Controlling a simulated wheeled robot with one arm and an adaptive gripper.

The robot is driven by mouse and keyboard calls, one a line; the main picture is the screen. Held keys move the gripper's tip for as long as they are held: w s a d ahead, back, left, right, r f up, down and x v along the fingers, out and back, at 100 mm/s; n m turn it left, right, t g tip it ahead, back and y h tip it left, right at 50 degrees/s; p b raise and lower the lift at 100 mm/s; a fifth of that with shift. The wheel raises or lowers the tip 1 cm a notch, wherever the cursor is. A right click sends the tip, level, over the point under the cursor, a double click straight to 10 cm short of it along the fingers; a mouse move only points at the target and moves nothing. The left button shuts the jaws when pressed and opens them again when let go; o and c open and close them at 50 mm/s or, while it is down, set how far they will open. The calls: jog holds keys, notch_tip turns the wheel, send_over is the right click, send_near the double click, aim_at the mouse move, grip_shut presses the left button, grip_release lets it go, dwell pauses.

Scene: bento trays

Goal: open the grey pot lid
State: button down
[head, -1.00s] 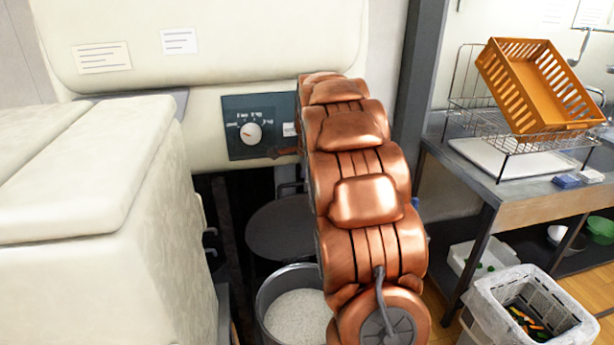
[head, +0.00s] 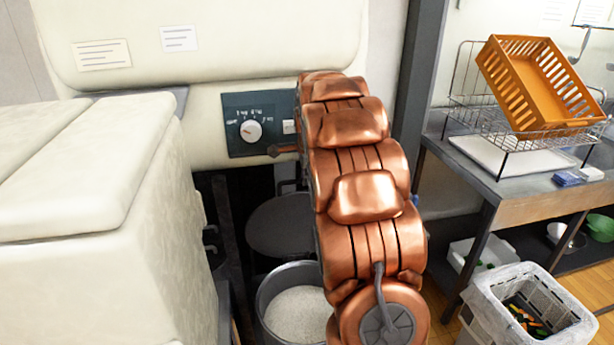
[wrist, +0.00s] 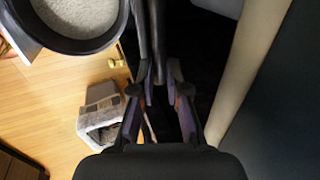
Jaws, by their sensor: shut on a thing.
-.-.-
▶ **What is required**
Strip out the pictures and quote the remaining data word for word.

▶ **Task answer**
Controlling a simulated wheeled robot with one arm and an adaptive gripper.

The robot is driven by mouse and keyboard calls, one a line; the main picture is the screen. Held keys move the gripper's tip for as long as they are held: w s a d ahead, back, left, right, r f up, down and x v along the fingers, out and back, at 100 mm/s; n m turn it left, right, t g tip it ahead, back and y h tip it left, right at 50 degrees/s; p b raise and lower the lift at 100 mm/s; a fifth of that with shift. The wheel raises or lowers the tip 1 cm a notch, wherever the cursor is. A right click sends the tip, level, over the point under the cursor, a double click straight to 10 cm short of it along the fingers; a mouse move only points at the target and moves nothing. The left button shuts the jaws when pressed and opens them again when let go; o and c open and close them at 50 mm/s or, while it is down, set how far they will open. The calls: jog holds keys, notch_tip turns the wheel, send_over is the right click, send_near the double click, aim_at the mouse move, grip_shut presses the left button, grip_release lets it go, dwell pauses.

Scene: bento trays

Goal: open the grey pot lid
State: button down
[head, -1.00s] 
[head, +0.00s] 
[wrist, +0.00s] 
Jaws, by their sensor: shut on a thing.

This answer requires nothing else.